§ **Your objective**: Each line that includes the word "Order" counts once; give the total and nothing more.

§ **Information shown**:
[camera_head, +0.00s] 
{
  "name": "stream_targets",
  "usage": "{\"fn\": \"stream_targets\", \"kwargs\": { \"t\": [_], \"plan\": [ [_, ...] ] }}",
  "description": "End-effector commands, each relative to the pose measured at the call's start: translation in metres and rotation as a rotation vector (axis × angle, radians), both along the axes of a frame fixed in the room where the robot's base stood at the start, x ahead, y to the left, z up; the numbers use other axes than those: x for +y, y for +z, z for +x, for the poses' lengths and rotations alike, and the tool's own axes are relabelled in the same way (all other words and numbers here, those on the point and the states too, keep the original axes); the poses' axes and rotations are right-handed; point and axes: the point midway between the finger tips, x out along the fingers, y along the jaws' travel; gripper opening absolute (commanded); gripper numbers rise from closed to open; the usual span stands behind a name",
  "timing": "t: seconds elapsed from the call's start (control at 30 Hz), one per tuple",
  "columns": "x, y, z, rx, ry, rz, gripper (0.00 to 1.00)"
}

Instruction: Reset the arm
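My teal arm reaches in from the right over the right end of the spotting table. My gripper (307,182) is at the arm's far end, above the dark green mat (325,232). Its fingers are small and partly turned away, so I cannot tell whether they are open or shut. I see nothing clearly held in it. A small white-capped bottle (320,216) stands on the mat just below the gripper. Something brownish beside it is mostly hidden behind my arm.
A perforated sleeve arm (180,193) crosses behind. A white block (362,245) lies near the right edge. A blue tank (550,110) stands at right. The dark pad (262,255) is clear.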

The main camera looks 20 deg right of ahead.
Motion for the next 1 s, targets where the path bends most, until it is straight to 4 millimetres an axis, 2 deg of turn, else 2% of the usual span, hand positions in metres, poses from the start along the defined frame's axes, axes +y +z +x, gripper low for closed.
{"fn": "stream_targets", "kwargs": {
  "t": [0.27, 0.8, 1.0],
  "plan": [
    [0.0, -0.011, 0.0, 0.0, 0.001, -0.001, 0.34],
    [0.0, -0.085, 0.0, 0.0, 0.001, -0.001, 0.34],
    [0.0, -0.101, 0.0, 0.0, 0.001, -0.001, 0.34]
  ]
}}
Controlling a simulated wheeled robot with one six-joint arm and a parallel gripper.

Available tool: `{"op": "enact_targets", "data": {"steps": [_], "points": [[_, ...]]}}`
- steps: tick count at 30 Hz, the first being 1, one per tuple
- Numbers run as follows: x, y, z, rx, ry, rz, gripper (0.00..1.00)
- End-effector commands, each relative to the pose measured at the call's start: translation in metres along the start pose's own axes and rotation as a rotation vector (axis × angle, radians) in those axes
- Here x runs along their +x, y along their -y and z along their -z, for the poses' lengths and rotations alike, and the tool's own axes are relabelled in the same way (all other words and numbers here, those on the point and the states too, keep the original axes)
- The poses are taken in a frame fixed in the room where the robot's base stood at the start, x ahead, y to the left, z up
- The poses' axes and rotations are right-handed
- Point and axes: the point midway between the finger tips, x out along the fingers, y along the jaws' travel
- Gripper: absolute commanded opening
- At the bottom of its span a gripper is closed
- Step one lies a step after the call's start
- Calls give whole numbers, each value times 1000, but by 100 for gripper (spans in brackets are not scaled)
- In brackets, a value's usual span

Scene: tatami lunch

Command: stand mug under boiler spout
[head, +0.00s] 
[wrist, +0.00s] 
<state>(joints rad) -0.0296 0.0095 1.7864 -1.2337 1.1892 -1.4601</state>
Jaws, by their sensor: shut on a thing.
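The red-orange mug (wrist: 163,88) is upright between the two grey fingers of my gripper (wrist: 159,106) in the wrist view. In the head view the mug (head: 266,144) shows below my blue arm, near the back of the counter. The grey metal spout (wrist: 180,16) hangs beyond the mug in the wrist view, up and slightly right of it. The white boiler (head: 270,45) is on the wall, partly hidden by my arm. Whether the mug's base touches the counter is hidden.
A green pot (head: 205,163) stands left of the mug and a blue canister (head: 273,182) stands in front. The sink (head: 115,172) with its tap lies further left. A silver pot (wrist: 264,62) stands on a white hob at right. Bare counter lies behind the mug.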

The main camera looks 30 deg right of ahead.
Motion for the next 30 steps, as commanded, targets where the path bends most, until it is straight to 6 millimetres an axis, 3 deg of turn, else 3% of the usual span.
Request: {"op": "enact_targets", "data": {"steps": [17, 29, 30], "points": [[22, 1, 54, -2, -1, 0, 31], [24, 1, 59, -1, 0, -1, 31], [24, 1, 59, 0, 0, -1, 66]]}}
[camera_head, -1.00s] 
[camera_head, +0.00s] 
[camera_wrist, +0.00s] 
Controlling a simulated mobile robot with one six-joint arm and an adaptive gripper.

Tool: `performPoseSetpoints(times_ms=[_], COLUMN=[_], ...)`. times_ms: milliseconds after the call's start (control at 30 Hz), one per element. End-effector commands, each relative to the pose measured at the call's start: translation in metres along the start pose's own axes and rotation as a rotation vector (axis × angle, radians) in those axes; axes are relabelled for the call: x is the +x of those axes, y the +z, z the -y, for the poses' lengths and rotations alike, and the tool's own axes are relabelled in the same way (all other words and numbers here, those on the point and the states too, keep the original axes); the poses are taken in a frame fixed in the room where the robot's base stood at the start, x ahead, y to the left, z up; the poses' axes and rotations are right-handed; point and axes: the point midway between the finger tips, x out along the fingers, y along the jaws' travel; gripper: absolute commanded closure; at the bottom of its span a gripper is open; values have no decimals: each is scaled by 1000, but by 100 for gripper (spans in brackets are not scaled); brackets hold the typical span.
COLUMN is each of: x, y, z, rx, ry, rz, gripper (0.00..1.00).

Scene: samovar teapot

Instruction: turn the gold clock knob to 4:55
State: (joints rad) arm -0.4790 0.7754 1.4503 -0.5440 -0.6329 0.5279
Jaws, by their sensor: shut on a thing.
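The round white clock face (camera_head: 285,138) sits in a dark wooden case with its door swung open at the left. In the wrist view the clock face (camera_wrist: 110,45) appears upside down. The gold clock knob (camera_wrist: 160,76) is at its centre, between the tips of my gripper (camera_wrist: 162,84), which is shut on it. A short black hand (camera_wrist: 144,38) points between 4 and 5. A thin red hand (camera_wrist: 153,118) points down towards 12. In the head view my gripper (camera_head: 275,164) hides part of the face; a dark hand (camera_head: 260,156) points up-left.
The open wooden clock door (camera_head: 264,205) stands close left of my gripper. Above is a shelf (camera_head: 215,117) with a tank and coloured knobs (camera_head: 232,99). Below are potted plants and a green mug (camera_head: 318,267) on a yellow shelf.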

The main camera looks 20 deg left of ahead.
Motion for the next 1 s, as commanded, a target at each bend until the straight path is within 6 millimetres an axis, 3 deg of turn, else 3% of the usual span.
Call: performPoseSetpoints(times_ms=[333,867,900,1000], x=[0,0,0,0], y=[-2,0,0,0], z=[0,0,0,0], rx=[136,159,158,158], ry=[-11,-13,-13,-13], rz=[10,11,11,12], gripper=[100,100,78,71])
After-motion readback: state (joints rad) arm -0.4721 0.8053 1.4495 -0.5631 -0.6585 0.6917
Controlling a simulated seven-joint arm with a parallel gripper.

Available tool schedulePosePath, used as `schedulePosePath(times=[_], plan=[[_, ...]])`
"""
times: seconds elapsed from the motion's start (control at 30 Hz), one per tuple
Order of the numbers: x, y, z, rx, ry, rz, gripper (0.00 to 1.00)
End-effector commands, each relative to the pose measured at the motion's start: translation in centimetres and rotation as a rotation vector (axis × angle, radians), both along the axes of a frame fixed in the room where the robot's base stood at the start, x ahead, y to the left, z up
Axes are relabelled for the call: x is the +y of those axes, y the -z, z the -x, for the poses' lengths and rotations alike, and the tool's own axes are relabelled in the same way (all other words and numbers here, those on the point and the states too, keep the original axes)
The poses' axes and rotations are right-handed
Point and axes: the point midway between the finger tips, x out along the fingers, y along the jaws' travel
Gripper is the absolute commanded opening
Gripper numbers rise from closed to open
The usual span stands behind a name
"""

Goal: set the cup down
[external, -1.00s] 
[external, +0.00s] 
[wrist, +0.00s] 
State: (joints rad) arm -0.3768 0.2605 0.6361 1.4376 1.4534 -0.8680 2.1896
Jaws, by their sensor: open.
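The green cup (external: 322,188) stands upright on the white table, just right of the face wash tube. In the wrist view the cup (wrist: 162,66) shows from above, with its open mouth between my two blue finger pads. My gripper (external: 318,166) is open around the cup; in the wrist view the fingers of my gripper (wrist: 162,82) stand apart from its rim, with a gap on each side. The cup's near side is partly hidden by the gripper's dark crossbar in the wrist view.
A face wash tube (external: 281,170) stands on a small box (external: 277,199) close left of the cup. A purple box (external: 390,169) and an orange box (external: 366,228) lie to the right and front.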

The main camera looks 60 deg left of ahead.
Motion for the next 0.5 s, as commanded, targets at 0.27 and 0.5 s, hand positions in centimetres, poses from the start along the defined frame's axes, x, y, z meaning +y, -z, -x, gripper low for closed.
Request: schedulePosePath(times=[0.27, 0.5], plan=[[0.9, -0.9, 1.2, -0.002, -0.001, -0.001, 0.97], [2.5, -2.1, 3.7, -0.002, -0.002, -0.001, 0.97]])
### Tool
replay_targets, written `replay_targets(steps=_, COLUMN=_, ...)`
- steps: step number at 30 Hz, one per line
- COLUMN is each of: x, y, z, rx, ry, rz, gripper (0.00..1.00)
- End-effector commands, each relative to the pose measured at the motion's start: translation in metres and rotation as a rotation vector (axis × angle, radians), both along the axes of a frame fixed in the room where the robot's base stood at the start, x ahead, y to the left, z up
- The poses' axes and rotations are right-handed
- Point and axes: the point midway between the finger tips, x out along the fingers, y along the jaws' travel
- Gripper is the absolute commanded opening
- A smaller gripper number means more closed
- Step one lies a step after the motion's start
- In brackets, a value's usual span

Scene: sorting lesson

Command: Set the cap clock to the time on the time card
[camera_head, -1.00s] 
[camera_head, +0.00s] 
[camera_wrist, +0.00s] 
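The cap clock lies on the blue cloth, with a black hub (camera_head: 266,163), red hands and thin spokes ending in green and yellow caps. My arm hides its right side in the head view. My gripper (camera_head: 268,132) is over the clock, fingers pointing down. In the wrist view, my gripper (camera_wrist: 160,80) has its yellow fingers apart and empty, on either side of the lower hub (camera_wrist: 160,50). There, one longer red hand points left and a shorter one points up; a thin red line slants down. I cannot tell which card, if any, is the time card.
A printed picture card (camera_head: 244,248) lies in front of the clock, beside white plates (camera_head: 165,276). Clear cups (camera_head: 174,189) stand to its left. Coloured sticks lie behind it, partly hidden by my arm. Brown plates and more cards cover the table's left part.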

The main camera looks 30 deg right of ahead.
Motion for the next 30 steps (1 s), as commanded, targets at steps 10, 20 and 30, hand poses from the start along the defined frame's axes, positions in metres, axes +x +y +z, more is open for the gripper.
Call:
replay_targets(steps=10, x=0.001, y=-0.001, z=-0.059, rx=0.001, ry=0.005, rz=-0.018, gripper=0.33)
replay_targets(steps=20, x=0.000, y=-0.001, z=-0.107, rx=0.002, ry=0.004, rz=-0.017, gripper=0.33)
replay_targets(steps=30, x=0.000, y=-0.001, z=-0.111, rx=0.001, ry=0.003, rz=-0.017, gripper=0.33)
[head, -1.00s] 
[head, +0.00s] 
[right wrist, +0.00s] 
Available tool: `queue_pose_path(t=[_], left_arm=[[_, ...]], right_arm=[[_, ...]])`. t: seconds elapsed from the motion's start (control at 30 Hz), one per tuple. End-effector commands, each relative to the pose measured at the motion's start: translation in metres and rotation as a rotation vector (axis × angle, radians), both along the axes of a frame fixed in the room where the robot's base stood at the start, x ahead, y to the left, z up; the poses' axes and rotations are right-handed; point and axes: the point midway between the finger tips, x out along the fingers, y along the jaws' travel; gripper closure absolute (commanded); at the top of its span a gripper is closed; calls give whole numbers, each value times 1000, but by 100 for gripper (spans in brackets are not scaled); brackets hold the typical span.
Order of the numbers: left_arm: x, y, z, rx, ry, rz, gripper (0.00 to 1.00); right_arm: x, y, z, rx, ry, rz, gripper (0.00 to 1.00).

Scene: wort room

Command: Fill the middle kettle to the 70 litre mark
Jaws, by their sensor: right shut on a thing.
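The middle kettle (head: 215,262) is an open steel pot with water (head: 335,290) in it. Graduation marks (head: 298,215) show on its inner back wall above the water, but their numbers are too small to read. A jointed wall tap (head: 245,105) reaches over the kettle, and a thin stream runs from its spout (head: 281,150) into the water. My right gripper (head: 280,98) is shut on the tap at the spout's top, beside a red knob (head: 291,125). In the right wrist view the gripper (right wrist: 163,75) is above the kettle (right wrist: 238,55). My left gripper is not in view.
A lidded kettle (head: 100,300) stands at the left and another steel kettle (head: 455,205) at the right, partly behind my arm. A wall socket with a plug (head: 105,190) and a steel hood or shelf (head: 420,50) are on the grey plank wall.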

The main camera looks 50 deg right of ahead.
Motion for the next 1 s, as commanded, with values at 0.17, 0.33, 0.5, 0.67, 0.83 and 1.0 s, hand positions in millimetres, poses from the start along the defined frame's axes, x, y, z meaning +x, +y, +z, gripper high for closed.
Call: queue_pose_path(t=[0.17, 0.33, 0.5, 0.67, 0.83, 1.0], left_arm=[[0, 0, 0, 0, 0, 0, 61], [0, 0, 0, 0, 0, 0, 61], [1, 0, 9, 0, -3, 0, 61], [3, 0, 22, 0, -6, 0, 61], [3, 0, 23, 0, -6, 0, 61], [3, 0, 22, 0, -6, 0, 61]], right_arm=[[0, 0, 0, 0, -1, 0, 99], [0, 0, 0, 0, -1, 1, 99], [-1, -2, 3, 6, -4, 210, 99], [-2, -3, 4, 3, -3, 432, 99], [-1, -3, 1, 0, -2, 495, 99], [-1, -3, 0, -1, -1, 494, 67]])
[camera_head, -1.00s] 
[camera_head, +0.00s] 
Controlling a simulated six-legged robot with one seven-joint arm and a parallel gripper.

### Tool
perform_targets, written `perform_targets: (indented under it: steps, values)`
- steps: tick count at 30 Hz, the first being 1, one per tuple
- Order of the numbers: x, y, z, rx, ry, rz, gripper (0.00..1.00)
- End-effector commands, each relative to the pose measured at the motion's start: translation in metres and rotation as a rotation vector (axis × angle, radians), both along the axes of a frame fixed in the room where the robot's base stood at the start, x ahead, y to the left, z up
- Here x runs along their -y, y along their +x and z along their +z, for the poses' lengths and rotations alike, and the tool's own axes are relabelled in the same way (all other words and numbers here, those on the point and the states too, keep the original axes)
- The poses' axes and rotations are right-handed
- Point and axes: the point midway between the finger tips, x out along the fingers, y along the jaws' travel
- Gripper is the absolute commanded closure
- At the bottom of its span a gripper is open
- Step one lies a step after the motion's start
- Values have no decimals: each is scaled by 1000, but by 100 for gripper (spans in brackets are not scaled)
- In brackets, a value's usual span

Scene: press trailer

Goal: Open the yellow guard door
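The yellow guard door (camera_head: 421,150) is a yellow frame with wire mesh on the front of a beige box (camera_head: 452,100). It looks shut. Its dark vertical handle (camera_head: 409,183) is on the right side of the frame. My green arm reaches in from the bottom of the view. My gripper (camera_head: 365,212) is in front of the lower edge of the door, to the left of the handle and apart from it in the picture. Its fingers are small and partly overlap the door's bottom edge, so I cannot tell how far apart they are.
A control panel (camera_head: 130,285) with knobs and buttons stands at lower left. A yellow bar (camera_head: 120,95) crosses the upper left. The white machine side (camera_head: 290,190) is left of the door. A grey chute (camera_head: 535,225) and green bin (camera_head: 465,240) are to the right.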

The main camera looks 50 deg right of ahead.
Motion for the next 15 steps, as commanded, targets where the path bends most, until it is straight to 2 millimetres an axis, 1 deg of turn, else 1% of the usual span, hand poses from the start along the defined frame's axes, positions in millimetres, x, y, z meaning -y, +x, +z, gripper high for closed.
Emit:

§ **The solution**: 3